**** Data to use

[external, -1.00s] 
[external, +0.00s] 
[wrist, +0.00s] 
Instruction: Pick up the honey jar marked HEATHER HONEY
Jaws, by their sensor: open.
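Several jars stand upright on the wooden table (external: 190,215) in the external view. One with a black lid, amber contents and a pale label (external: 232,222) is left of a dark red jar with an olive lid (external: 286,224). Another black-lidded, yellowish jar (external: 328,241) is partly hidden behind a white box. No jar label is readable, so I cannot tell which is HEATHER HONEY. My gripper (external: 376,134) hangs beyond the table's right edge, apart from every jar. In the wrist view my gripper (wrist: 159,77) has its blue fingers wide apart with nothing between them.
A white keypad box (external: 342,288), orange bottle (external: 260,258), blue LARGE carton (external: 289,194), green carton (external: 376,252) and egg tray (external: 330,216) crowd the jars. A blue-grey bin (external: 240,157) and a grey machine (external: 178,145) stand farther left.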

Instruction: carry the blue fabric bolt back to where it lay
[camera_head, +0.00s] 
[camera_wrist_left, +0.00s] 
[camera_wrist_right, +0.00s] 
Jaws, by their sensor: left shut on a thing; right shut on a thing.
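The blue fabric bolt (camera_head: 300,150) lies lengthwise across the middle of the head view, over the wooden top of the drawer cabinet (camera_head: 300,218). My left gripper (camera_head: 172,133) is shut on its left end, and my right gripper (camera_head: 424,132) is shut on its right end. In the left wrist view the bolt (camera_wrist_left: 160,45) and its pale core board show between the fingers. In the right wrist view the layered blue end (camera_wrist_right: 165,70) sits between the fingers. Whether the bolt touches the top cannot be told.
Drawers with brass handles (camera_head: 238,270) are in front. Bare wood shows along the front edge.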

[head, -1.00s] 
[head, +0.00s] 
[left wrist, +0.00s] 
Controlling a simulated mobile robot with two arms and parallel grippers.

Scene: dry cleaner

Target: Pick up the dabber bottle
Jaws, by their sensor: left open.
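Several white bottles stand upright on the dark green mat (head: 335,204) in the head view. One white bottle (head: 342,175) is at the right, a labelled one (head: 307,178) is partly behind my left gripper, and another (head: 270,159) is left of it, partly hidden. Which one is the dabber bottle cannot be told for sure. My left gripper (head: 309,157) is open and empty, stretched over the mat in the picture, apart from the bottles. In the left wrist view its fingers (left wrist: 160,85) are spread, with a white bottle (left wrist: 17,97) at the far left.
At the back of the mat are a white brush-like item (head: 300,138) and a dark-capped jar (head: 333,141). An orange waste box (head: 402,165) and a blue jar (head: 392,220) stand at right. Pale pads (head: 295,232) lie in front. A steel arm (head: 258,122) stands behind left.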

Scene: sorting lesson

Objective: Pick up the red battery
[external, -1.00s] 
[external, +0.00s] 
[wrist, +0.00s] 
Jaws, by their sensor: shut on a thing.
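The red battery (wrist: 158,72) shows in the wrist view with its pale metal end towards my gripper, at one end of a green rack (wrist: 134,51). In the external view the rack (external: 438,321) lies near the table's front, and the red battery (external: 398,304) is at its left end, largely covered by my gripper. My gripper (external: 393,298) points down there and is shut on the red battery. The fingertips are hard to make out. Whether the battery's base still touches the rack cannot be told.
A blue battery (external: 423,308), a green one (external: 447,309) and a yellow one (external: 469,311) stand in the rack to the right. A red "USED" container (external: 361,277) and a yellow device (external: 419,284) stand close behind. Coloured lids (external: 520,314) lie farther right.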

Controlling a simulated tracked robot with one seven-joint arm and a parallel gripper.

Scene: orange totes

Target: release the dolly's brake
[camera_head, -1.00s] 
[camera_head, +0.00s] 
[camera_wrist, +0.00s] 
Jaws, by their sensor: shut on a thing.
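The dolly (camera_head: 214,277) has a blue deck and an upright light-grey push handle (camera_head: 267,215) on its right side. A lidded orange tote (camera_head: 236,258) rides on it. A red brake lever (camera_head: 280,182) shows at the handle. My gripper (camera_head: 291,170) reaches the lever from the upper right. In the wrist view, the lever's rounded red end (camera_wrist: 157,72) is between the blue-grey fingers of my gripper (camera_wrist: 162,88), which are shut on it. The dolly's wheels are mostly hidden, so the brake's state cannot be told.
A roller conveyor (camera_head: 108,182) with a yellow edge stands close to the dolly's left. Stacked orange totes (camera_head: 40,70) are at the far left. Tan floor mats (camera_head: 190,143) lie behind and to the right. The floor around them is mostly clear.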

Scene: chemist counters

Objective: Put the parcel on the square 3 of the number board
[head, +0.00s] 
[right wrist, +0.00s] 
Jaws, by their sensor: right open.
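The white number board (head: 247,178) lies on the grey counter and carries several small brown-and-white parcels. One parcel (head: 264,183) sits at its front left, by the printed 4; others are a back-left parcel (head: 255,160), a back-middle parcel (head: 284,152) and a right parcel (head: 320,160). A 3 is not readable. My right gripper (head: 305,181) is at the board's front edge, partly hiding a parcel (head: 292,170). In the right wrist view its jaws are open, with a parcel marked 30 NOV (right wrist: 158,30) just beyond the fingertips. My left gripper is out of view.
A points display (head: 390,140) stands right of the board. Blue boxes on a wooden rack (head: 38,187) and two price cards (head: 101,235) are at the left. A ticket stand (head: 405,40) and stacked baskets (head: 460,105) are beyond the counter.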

********

▶ **What the exercise asks**
Copy every record above exactly as it appears.

▶ **Output for this task**
[external, -1.00s] 
[external, +0.00s] 
[wrist, +0.00s] 
Instruction: Pick up the honey jar marked HEATHER HONEY
Jaws, by their sensor: open.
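Several jars stand upright on the wooden table (external: 190,215) in the external view. One with a black lid, amber contents and a pale label (external: 232,222) is left of a dark red jar with an olive lid (external: 286,224). Another black-lidded, yellowish jar (external: 328,241) is partly hidden behind a white box. No jar label is readable, so I cannot tell which is HEATHER HONEY. My gripper (external: 376,134) hangs beyond the table's right edge, apart from every jar. In the wrist view my gripper (wrist: 159,77) has its blue fingers wide apart with nothing between them.
A white keypad box (external: 342,288), orange bottle (external: 260,258), blue LARGE carton (external: 289,194), green carton (external: 376,252) and egg tray (external: 330,216) crowd the jars. A blue-grey bin (external: 240,157) and a grey machine (external: 178,145) stand farther left.

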Instruction: carry the blue fabric bolt back to where it lay
[camera_head, +0.00s] 
[camera_wrist_left, +0.00s] 
[camera_wrist_right, +0.00s] 
Jaws, by their sensor: left shut on a thing; right shut on a thing.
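The blue fabric bolt (camera_head: 300,150) lies lengthwise across the middle of the head view, over the wooden top of the drawer cabinet (camera_head: 300,218). My left gripper (camera_head: 172,133) is shut on its left end, and my right gripper (camera_head: 424,132) is shut on its right end. In the left wrist view the bolt (camera_wrist_left: 160,45) and its pale core board show between the fingers. In the right wrist view the layered blue end (camera_wrist_right: 165,70) sits between the fingers. Whether the bolt touches the top cannot be told.
Drawers with brass handles (camera_head: 238,270) are in front. Bare wood shows along the front edge.

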[head, -1.00s] 
[head, +0.00s] 
[left wrist, +0.00s] 
Controlling a simulated mobile robot with two arms and parallel grippers.

Scene: dry cleaner

Target: Pick up the dabber bottle
Jaws, by their sensor: left open.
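Several white bottles stand upright on the dark green mat (head: 335,204) in the head view. One white bottle (head: 342,175) is at the right, a labelled one (head: 307,178) is partly behind my left gripper, and another (head: 270,159) is left of it, partly hidden. Which one is the dabber bottle cannot be told for sure. My left gripper (head: 309,157) is open and empty, stretched over the mat in the picture, apart from the bottles. In the left wrist view its fingers (left wrist: 160,85) are spread, with a white bottle (left wrist: 17,97) at the far left.
At the back of the mat are a white brush-like item (head: 300,138) and a dark-capped jar (head: 333,141). An orange waste box (head: 402,165) and a blue jar (head: 392,220) stand at right. Pale pads (head: 295,232) lie in front. A steel arm (head: 258,122) stands behind left.

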Scene: sorting lesson

Objective: Pick up the red battery
[external, -1.00s] 
[external, +0.00s] 
[wrist, +0.00s] 
Jaws, by their sensor: shut on a thing.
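The red battery (wrist: 158,72) shows in the wrist view with its pale metal end towards my gripper, at one end of a green rack (wrist: 134,51). In the external view the rack (external: 438,321) lies near the table's front, and the red battery (external: 398,304) is at its left end, largely covered by my gripper. My gripper (external: 393,298) points down there and is shut on the red battery. The fingertips are hard to make out. Whether the battery's base still touches the rack cannot be told.
A blue battery (external: 423,308), a green one (external: 447,309) and a yellow one (external: 469,311) stand in the rack to the right. A red "USED" container (external: 361,277) and a yellow device (external: 419,284) stand close behind. Coloured lids (external: 520,314) lie farther right.

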Controlling a simulated tracked robot with one seven-joint arm and a parallel gripper.

Scene: orange totes

Target: release the dolly's brake
[camera_head, -1.00s] 
[camera_head, +0.00s] 
[camera_wrist, +0.00s] 
Jaws, by their sensor: shut on a thing.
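The dolly (camera_head: 214,277) has a blue deck and an upright light-grey push handle (camera_head: 267,215) on its right side. A lidded orange tote (camera_head: 236,258) rides on it. A red brake lever (camera_head: 280,182) shows at the handle. My gripper (camera_head: 291,170) reaches the lever from the upper right. In the wrist view, the lever's rounded red end (camera_wrist: 157,72) is between the blue-grey fingers of my gripper (camera_wrist: 162,88), which are shut on it. The dolly's wheels are mostly hidden, so the brake's state cannot be told.
A roller conveyor (camera_head: 108,182) with a yellow edge stands close to the dolly's left. Stacked orange totes (camera_head: 40,70) are at the far left. Tan floor mats (camera_head: 190,143) lie behind and to the right. The floor around them is mostly clear.

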Scene: chemist counters

Objective: Put the parcel on the square 3 of the number board
[head, +0.00s] 
[right wrist, +0.00s] 
Jaws, by their sensor: right open.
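The white number board (head: 247,178) lies on the grey counter and carries several small brown-and-white parcels. One parcel (head: 264,183) sits at its front left, by the printed 4; others are a back-left parcel (head: 255,160), a back-middle parcel (head: 284,152) and a right parcel (head: 320,160). A 3 is not readable. My right gripper (head: 305,181) is at the board's front edge, partly hiding a parcel (head: 292,170). In the right wrist view its jaws are open, with a parcel marked 30 NOV (right wrist: 158,30) just beyond the fingertips. My left gripper is out of view.
A points display (head: 390,140) stands right of the board. Blue boxes on a wooden rack (head: 38,187) and two price cards (head: 101,235) are at the left. A ticket stand (head: 405,40) and stacked baskets (head: 460,105) are beyond the counter.

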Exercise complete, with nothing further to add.